───── DATASET EXTRACT ─────

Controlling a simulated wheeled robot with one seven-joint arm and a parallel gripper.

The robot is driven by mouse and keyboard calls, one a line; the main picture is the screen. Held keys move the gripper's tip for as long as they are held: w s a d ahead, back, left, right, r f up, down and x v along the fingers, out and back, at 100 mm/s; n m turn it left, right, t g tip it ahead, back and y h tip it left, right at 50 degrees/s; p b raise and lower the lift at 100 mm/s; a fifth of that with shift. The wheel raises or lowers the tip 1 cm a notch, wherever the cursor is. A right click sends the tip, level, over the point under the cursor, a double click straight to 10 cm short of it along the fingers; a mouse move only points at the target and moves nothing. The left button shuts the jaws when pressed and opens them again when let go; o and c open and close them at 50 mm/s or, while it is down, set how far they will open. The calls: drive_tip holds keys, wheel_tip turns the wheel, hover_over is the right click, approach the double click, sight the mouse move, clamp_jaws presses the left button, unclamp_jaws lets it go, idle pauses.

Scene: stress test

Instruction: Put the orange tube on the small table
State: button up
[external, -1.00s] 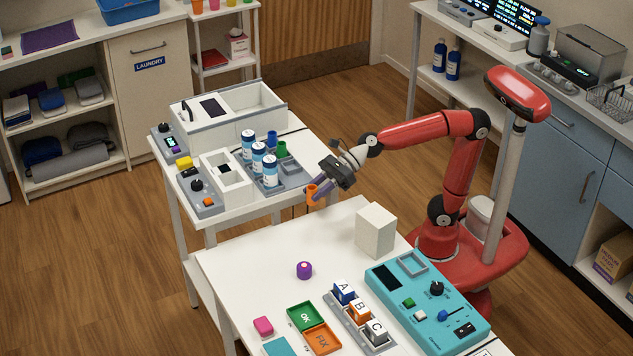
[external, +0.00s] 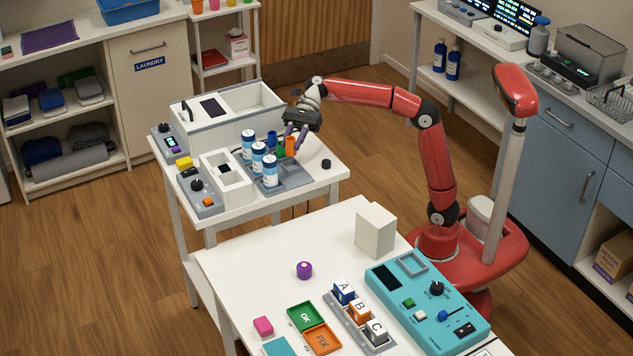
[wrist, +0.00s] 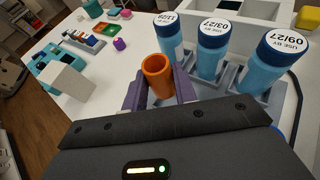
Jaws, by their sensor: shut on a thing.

─────

Reproduce each line word for word and drop the pictures.

Controlling a simulated wheeled robot with one seven-joint arm and a parallel gripper.

The robot is driven by mouse and keyboard calls, one a line; the main picture is the screen. Held keys move the gripper's tip for as long as they are held: w s a d ahead, back, left, right, r f up, down and x v along the fingers, out and back, at 100 mm/s; n m turn it left, right, t g tip it ahead, back and y h tip it left, right at 50 degrees/s; p b raise and lower the lift at 100 mm/s; a fifth of that with shift. The wheel raises or lowers the tip 1 cm a notch, wherever the cursor is. A right click sends the tip, level, over the point under the cursor, a double click straight to 10 cm short of it along the fingers; a mouse move only points at the target and moves nothing. The left button shuts the jaws when pressed and opens them again when let go; o and c open and close them at 50 mm/s or, while it is down, set how far they will open. The calls: drive_tip holds keys, wheel_tip turns the wheel, hover_over is the right click, approach the double click, sight the mouse move, clamp_jaws presses the left button, unclamp_jaws lets it go, idle pauses.

Scene: stress test

Instruction: Put the orange tube on the small table
State: button up
[external, -1.00s] 
[external, +0.00s] 
[wrist, +0.00s] 
Jaws, by their sensor: shut on a thing.

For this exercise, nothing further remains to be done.